┌─ RECORDS FOR THE EXERCISE
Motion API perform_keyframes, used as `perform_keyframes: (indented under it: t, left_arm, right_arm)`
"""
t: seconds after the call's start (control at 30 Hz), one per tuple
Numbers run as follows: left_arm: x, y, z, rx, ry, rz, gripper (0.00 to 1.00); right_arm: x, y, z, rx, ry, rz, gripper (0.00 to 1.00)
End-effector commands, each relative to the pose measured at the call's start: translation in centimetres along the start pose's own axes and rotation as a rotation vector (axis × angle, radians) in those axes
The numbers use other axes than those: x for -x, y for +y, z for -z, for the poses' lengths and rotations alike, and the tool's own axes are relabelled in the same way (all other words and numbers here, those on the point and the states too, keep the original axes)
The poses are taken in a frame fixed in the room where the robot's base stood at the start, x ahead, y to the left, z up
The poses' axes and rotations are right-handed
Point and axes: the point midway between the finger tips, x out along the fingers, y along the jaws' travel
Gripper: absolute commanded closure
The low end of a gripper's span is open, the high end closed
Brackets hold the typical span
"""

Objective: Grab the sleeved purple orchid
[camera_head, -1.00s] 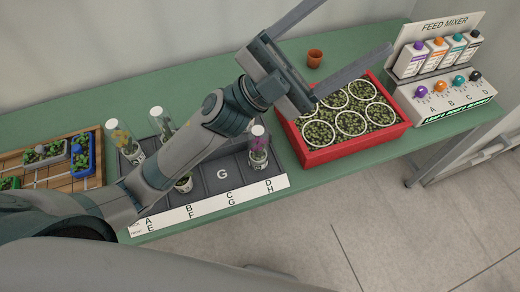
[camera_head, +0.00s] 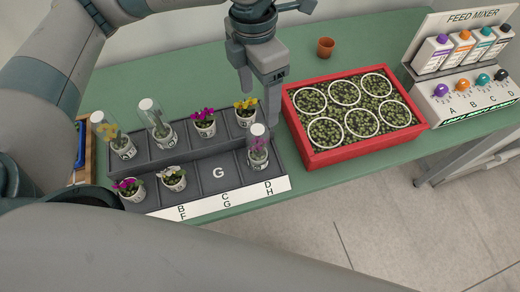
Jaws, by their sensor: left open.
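The sleeved purple orchid (camera_head: 258,150) stands in a clear sleeve with a white top, in the front right cell H of the dark tray (camera_head: 204,180). My left gripper (camera_head: 259,104) hangs fingers-down above and behind it, near the unsleeved yellow orchid (camera_head: 245,109). It is open and holds nothing. One finger comes down close behind the sleeve's top; I cannot tell whether they touch. My right gripper is not in view.
Also in the tray are a sleeved yellow orchid (camera_head: 115,137), another sleeved plant (camera_head: 158,124), unsleeved purple ones (camera_head: 204,121) (camera_head: 129,188) and a white one (camera_head: 174,178). Cell G is empty. A red crate (camera_head: 350,155) stands close right. A small brown pot (camera_head: 326,47) stands behind.

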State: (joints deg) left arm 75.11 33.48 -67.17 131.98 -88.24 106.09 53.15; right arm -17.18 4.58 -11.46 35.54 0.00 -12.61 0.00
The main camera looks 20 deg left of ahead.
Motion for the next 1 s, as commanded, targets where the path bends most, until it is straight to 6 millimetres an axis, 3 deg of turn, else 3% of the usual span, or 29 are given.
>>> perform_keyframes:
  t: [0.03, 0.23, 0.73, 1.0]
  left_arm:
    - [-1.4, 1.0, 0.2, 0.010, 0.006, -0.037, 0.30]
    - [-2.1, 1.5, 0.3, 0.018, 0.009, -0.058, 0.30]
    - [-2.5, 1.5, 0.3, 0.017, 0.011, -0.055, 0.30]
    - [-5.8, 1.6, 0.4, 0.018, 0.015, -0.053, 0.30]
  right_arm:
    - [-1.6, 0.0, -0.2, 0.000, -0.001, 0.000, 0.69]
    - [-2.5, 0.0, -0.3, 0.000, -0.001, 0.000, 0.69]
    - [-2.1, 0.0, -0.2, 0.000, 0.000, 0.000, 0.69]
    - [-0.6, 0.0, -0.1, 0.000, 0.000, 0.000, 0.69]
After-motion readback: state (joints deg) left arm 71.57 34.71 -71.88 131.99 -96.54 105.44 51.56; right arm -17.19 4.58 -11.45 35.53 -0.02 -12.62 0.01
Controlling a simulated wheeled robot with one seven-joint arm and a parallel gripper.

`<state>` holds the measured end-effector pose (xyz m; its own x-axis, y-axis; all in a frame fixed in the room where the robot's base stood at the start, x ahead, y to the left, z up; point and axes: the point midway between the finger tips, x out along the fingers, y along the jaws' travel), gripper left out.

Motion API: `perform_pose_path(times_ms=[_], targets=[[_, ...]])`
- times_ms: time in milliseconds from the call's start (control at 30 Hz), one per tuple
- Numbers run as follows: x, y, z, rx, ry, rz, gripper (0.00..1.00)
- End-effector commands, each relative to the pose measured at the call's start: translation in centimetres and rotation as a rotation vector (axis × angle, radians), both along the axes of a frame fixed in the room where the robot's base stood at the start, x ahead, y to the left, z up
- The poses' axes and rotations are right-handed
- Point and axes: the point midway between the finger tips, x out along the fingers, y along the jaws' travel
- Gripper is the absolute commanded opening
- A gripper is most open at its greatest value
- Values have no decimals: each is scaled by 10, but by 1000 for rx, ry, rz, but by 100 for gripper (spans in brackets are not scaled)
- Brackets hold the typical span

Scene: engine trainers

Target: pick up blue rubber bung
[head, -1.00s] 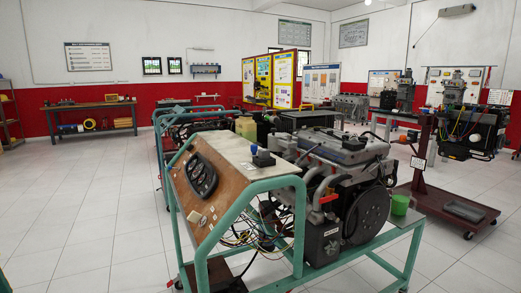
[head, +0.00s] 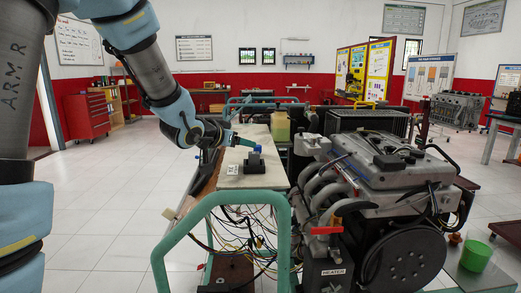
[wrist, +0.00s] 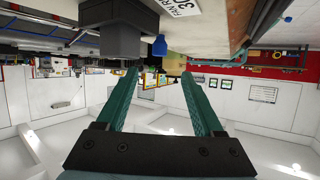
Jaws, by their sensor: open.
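The blue rubber bung (head: 257,148) shows small in the head view, at the top of the dark block (head: 254,163) and partly hidden by it. In the upside-down wrist view, the bung (wrist: 159,45) stands on the panel top beside the dark block (wrist: 112,28). My gripper (head: 242,141) hangs over the panel, just left of the bung in the head view. In the wrist view my gripper (wrist: 159,73) has its two green fingers wide apart and nothing between them. The bung appears beyond the fingertips, near the middle of the gap; contact is not visible.
The pale panel top (head: 262,181) carries the block and a white label (head: 232,169). A green tube frame (head: 215,199) and loose wires surround it. The engine (head: 385,180) stands close on the right. A green cup (head: 476,256) is at lower right. Floor at left is clear.

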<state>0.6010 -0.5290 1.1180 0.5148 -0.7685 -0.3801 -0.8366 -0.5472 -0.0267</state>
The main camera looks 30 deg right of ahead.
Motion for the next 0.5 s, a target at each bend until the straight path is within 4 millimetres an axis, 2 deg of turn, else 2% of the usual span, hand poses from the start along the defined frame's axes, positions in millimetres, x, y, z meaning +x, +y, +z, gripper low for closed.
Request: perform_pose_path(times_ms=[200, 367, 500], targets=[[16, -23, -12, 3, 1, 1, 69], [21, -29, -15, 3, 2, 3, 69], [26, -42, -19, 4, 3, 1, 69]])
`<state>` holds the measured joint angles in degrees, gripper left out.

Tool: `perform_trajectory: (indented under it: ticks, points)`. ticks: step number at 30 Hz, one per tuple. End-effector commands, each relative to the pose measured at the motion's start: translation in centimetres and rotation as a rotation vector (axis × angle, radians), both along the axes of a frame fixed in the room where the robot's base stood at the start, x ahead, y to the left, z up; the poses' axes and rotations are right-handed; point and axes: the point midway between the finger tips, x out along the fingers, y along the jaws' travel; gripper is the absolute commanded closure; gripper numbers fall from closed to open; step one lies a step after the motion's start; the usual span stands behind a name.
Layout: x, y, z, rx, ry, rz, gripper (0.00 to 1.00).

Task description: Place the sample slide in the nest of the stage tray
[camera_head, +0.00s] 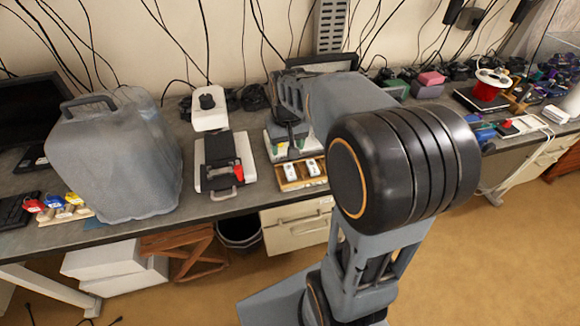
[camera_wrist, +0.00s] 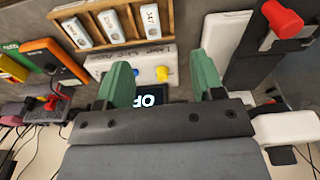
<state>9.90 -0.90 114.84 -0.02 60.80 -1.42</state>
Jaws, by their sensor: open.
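Small white labelled slides stand in a wooden rack (camera_head: 290,187). In the wrist view the rack (camera_wrist: 130,42) is at the top, with slides at its left (camera_wrist: 75,33), middle (camera_wrist: 113,27) and right (camera_wrist: 151,20); I cannot tell which is the sample slide. A black-and-white device with a red knob (camera_head: 239,172), perhaps the one with the stage tray, stands left of the rack in the head view; part of it shows at the wrist view's right edge (camera_wrist: 283,20). No nest is clearly visible. My gripper (camera_wrist: 164,72) is open and empty, its green fingers apart above a white box (camera_wrist: 133,76).
The white box has a yellow and a blue knob, and a dark display (camera_wrist: 153,95) shows between my fingers. An orange-and-black meter (camera_wrist: 57,62) lies beside the rack. A big grey jerry can (camera_head: 112,155) stands at the left. Cables hang along the wall.

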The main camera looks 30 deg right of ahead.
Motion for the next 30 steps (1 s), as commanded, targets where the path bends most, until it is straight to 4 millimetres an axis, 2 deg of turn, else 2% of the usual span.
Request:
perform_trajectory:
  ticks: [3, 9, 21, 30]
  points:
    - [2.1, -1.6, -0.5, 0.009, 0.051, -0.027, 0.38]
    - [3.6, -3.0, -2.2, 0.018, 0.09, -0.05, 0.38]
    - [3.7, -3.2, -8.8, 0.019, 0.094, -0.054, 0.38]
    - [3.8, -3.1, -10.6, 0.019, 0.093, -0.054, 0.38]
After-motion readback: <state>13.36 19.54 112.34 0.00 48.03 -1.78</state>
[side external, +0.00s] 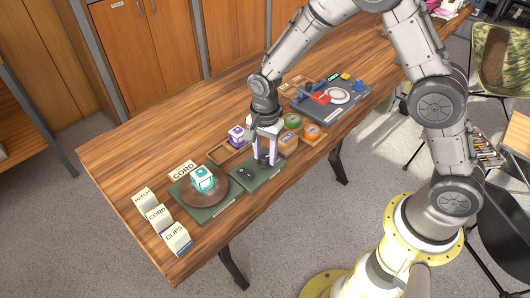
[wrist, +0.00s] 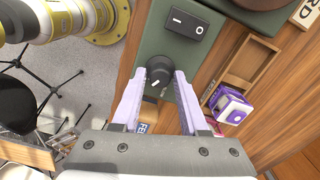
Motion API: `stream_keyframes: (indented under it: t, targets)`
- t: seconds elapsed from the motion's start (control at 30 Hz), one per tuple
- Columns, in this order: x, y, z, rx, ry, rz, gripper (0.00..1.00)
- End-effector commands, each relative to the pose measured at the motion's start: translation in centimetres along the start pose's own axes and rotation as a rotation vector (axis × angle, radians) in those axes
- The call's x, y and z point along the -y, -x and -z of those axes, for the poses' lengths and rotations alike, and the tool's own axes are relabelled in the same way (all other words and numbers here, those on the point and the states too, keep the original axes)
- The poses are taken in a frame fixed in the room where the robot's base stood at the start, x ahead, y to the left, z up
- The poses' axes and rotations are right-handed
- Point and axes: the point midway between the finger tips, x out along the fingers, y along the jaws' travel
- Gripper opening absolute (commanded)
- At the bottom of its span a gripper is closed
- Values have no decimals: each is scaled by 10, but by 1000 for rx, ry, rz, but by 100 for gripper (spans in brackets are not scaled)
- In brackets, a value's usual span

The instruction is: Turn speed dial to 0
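The speed dial (wrist: 159,73) is a round dark knob with a small white pointer mark, on a dark green control panel (wrist: 150,45). In the side view the panel (side external: 262,181) is on the table's near side, and my fingers hide most of the dial. My gripper (wrist: 162,76) points down over the panel, its two pale lilac fingers apart with the dial between their tips. I cannot tell if the tips touch it. My gripper also shows in the side view (side external: 266,160). A black rocker switch (wrist: 185,23) marked I and O is beside the dial.
A round brown turntable (side external: 221,197) carries a teal-and-white cube (side external: 202,178) beside the panel. Orange and green round-topped items (side external: 292,121) stand close to my gripper. Labelled cards (side external: 176,238) stand at the table's left end.

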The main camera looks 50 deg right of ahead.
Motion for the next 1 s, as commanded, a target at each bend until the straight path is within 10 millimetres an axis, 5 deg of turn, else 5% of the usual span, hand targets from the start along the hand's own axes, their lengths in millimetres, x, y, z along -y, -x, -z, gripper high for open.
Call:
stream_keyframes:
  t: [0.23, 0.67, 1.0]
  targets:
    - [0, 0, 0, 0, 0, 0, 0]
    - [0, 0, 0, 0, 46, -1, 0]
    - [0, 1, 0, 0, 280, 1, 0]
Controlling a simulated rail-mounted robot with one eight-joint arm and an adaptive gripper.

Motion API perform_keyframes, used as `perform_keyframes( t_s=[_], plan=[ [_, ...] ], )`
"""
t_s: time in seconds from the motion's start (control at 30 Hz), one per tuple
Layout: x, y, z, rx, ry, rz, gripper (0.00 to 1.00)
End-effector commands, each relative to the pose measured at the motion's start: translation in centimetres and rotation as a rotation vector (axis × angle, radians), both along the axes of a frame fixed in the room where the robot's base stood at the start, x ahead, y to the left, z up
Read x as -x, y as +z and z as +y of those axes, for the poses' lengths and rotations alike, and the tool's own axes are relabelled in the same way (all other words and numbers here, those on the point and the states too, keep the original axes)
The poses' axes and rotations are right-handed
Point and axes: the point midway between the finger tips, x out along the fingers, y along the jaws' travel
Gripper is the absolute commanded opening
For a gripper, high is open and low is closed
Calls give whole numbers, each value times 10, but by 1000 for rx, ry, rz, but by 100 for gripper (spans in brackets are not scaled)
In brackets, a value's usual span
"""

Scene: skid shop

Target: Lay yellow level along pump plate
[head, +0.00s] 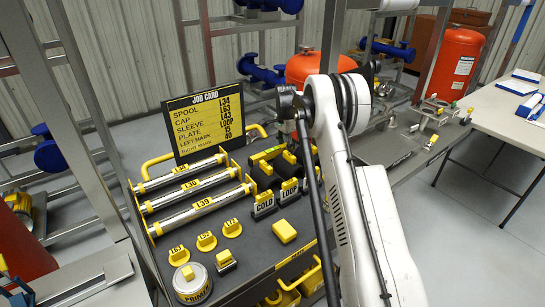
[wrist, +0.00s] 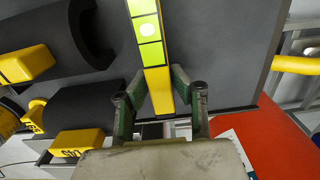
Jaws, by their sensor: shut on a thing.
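In the wrist view my gripper (wrist: 161,88) is shut on the yellow level (wrist: 157,62), gripping it near its lower end. The level has bright green vial windows and runs up out of the top of the picture. Dark grey tray surface lies behind it; I cannot tell whether they touch. I cannot surely identify the pump plate; a grey metal deck with yellow-tipped fittings (head: 437,112) stands right of my arm.
The dark tray (head: 245,262) holds silver spools (head: 190,187), yellow caps (head: 206,241), COLD and LOOP sleeves (head: 264,205), a yellow block (head: 284,231) and a tin (head: 191,284). A job card (head: 205,123) stands behind. Steel posts frame the tray. A white table (head: 500,112) is at right.

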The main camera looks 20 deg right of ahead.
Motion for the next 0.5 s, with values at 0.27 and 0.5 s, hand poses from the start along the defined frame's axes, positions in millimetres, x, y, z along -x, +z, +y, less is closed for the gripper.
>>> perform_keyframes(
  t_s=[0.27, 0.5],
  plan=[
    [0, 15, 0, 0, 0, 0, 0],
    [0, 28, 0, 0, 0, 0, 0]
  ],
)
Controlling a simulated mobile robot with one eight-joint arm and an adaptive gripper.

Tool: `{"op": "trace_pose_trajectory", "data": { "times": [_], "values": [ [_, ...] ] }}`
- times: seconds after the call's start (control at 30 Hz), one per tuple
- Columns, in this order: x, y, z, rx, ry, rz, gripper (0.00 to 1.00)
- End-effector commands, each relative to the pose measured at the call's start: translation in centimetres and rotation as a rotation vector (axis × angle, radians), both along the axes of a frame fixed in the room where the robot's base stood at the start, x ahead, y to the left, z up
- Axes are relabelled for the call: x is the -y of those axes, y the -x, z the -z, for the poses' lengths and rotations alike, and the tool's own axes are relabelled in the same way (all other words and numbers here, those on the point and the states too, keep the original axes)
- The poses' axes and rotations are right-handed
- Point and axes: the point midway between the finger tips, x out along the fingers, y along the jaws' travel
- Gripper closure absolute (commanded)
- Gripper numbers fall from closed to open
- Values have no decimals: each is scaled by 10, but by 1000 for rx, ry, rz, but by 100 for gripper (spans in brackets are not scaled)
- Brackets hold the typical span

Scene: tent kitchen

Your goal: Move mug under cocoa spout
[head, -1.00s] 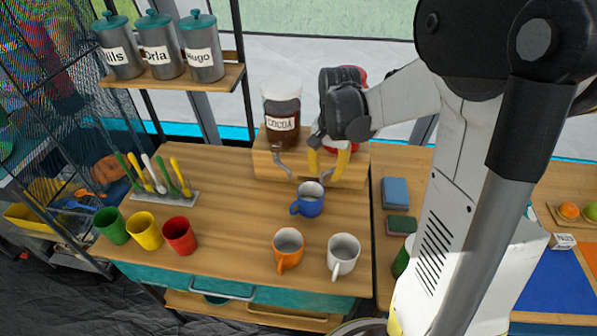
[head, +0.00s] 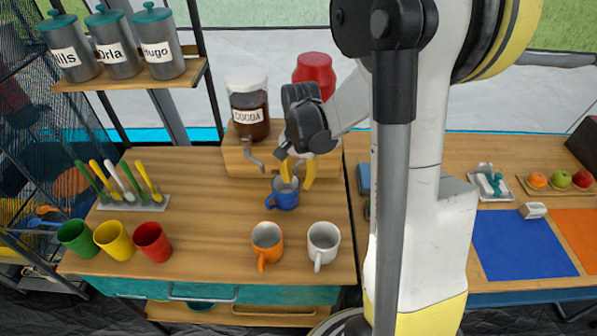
└─
SHORT TASK: Write out exactly the lines beginning with the line that holds "- Gripper closure absolute (commanded)" and ending with the final line of the data, both ends included, without the pictures.

WRITTEN ANSWER:
- Gripper closure absolute (commanded)
- Gripper numbers fall from closed to open
- Values have no decimals: each is scaled by 10, but by 1000 for rx, ry, rz, but by 100 for gripper (spans in brackets are not scaled)
- Brackets hold the typical span

Scene: tent kitchen

Your goal: Move mug under cocoa spout
[head, -1.00s] 
[head, +0.00s] 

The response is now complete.